Exploring the Sun’s Energetic Particles

Built to explore the origins, acceleration and transport of energetic particles from the Sun, the Energetic Particle Instrument-Low Energy (EPI-Lo) will make unparalleled observations of energetic particles close to the Sun and help untangle the physical processes that govern them.

About the Instrument

Instrument type

Particle

APL’s Energetic Particle Instrument-Low energy (EPI-Lo) is one of two detectors in the Integrated Science Investigation of the Sun (ISOIS) suite on NASA’s Parker Solar Probe. It’s the newest and most versatile of a series of similar APL instruments that date back to the 1980s, including EPS on MESSENGER, PEPSSI on New Horizons and JEDI on Juno. EPI-Lo’s octagonal body supports 80 dime-sized viewfinders, providing a wide field of view to observe energetic particles from the Sun.

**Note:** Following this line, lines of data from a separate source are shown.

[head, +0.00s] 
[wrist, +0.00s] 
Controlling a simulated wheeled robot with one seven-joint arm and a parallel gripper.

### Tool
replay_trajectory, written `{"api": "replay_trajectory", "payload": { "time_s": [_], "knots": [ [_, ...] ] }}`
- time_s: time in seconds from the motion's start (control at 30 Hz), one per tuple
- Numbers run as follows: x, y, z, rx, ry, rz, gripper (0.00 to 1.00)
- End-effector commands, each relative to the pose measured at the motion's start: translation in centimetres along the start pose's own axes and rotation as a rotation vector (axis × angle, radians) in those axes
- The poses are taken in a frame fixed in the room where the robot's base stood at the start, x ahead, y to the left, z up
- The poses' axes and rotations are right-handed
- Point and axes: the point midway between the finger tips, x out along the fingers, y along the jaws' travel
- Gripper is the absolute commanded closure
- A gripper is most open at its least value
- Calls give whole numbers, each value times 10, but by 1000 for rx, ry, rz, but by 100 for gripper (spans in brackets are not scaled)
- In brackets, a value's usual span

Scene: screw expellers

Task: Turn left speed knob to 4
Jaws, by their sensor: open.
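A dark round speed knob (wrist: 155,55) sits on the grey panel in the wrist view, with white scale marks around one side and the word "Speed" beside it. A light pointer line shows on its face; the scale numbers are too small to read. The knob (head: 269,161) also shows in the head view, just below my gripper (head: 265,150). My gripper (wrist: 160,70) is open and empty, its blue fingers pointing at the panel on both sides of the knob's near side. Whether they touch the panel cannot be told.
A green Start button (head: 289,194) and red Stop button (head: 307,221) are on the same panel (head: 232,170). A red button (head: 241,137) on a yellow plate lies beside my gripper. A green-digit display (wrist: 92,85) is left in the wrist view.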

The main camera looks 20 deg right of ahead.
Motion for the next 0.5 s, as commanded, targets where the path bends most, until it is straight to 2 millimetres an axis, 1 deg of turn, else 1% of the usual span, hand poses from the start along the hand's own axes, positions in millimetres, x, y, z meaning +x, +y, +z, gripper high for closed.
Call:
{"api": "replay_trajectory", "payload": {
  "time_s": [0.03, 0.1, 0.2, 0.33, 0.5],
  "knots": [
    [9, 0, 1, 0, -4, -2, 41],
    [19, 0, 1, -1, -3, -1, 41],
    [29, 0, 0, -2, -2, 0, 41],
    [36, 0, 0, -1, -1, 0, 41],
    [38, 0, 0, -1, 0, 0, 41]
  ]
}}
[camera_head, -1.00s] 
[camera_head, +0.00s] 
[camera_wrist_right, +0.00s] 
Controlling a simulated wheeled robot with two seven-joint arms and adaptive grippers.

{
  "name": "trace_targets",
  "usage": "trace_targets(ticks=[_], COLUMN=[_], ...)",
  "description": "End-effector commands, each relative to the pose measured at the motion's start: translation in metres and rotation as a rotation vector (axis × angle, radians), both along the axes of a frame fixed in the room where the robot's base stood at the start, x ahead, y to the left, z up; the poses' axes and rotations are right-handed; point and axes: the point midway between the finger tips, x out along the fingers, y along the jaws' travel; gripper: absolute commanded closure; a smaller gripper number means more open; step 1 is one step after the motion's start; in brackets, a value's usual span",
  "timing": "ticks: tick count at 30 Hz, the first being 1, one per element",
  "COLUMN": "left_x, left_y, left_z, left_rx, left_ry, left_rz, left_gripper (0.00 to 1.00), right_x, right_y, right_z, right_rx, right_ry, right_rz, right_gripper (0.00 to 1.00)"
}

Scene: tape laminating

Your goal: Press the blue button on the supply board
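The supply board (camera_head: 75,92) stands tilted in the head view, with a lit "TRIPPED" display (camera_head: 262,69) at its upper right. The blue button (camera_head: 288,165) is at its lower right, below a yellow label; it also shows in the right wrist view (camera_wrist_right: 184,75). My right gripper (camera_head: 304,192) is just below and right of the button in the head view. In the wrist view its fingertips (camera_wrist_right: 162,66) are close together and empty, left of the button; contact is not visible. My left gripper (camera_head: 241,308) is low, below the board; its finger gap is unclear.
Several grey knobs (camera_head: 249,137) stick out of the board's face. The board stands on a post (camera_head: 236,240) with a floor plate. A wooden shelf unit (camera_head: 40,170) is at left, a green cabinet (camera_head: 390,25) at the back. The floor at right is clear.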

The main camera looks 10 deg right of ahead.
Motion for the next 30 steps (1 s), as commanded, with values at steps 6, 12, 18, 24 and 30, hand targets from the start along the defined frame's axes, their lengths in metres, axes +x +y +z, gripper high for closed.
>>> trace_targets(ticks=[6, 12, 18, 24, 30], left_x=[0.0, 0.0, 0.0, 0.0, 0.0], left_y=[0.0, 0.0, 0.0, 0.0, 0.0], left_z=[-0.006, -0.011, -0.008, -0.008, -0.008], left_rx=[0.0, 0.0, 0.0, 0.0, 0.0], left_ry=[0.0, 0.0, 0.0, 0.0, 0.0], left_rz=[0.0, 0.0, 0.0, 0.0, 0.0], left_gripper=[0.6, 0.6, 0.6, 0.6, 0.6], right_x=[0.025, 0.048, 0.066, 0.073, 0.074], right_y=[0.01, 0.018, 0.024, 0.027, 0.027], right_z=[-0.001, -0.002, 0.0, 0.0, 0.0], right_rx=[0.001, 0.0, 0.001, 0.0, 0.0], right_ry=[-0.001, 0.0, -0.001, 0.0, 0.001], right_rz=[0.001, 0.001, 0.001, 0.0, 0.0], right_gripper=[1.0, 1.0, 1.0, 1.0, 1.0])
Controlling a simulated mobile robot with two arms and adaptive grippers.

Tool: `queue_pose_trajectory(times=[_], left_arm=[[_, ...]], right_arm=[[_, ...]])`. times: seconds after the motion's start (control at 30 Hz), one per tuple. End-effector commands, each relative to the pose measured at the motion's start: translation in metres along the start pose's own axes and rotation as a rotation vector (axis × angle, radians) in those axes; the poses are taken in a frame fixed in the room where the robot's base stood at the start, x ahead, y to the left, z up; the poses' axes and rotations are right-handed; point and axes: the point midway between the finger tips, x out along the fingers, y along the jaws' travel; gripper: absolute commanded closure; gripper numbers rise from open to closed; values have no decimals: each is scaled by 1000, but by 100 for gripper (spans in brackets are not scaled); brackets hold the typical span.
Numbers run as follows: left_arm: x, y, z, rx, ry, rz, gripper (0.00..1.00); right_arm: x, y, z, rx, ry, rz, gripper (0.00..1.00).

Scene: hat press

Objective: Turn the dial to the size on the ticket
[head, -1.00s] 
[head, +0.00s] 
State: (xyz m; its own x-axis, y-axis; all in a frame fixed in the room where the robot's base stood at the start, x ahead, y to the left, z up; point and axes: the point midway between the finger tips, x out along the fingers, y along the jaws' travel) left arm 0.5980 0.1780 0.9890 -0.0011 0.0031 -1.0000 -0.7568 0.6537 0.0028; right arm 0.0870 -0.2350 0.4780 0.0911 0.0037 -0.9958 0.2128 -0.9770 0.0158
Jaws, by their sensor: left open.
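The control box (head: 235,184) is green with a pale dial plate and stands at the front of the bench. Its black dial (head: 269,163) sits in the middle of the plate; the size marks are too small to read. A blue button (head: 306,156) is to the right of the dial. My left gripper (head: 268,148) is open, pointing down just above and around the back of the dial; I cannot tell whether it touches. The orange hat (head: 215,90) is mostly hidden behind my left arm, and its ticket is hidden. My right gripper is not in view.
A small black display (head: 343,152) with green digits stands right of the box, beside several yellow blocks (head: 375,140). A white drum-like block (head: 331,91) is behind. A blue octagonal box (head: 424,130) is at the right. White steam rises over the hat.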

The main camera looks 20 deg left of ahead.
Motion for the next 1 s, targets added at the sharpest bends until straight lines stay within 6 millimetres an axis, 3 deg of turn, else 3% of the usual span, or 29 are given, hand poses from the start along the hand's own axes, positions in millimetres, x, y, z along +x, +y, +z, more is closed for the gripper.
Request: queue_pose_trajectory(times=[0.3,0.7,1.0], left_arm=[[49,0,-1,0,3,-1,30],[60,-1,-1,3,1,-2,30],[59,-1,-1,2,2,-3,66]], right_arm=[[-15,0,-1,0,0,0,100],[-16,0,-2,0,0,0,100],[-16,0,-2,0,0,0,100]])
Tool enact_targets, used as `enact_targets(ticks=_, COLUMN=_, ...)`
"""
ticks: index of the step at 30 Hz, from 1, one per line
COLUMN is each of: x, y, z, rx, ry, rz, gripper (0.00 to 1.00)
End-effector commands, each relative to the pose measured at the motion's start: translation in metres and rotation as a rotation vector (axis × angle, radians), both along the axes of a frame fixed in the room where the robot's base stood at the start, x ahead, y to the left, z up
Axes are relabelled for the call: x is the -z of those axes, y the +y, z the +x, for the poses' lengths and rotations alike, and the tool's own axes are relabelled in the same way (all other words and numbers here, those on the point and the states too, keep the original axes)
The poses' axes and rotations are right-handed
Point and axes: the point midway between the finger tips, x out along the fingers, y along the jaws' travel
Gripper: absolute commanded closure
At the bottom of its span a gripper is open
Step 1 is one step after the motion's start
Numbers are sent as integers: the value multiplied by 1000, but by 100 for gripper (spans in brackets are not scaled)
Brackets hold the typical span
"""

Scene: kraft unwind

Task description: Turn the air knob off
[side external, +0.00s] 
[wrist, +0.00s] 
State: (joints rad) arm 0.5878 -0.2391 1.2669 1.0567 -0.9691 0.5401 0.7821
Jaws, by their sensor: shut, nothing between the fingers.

It details the various energies, directions and species of electrons and ions — from protons to iron nuclei — to help determine the origin, acceleration mechanisms and means of propagation of these particles into and throughout interplanetary space.

EPI-Lo Instrument
A detailed, 3D rendering of the EPI-Lo instrument.

EPI-Lo, in combination with its suite partner called the Energetic Particle Instrument-High Energy (EPI-Hi), helped make the major discovery during Parker Solar Probe’s first two flybys of the Sun that events that produce energetic particles can be tiny — far smaller than can be viewed from Earth.